Rien de plus, rien de moins. À aucun moment, ni les manifestants de la CNT ni son service d’ordre n’ont joué les auxilliaires des flics ni tenté d’empêcher qui que ce soit d’aller à l’affrontement. Simplement, nous n’étions pas venus pour en découdre, nous avions déposé un parcours de manifestation et nous nous devions, vis à vis de nos adhérents, souvent venus en famille, parfois avec poussettes, les mains dans les poches, de les protéger d’une éventuelle charge de flics. Alors comparer les militants cénétistes avec les flics des syndicats institutionnels comme ceux qu’on a vu opérer à Bruxelles, c’est tout simplement de la mauvaise foi.
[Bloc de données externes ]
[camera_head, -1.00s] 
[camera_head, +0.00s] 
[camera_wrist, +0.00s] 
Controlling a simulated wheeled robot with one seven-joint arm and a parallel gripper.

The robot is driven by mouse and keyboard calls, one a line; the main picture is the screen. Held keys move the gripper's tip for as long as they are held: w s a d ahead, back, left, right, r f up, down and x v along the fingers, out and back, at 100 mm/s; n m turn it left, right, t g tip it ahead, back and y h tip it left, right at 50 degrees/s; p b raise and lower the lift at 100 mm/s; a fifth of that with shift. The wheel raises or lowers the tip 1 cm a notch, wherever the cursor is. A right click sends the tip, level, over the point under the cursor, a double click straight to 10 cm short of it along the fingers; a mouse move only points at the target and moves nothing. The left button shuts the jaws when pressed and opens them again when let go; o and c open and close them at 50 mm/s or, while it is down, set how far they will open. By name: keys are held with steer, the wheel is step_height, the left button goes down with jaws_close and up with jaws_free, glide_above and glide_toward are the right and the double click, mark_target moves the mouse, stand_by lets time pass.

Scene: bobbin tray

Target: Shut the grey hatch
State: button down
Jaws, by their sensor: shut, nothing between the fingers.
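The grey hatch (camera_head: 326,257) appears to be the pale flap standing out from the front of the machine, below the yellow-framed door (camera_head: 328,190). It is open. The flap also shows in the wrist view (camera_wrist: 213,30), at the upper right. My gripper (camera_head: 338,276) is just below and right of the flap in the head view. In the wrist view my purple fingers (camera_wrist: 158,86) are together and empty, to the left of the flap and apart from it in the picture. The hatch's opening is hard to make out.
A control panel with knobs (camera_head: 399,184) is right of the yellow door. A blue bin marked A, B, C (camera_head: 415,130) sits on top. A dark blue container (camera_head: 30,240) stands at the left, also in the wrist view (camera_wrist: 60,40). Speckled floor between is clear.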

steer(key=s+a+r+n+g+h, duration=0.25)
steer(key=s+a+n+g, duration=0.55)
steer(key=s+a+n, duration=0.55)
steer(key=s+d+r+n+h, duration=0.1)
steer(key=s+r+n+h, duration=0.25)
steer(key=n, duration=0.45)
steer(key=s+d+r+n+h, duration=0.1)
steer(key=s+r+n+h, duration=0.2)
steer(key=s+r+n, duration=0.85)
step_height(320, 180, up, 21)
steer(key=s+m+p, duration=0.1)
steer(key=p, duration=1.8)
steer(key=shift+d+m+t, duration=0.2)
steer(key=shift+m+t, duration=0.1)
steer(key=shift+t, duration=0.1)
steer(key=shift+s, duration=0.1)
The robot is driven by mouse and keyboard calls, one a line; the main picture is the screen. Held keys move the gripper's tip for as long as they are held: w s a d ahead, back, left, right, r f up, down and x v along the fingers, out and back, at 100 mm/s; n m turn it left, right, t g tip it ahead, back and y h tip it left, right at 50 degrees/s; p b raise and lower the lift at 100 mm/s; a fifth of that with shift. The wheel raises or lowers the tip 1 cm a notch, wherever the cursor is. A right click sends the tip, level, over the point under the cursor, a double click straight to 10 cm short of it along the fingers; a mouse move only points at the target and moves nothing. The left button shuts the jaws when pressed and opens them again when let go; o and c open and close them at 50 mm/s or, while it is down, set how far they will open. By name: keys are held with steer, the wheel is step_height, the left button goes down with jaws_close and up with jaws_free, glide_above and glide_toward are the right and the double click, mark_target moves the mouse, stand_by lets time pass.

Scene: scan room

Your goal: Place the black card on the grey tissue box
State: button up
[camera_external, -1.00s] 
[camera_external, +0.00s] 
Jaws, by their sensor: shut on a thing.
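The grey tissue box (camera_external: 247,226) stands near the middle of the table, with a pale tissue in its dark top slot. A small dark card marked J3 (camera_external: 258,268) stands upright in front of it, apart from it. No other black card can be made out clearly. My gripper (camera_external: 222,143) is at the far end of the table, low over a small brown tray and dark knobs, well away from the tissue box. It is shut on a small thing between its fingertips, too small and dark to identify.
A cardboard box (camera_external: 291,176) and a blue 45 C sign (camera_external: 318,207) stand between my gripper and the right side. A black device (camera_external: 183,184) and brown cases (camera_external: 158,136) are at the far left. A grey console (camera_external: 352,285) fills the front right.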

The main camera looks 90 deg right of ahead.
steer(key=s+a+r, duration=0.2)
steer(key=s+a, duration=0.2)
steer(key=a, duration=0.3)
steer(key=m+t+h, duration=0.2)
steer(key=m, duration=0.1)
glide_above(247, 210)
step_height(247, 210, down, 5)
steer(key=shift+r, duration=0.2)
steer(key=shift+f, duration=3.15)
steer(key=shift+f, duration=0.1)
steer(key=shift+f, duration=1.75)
Nous n’empêchons personne d’aller faire le coup de poing ou de se faire bastonner pour un pas un rond si ça leur chante, mais à ce moment-là, encore une fois, nous n’étions pas venus pour ça.
Loup des steppes - 5 octobre
Penser qu’il aurait été possible d’inverser le rapport de forces avec les flics, c’est plus qu’une erreur d’appréciation, c’est tout simplement aberrant.
C’est par la grève générale qu’on aura peut-être une petite possibilité de ne pas perdre, le reste n’est que littérature.
Longue vie aux syndicats de transformation sociale et aux sections de base en lutte dans les grosses confédérations.
Nico - 6 octobre.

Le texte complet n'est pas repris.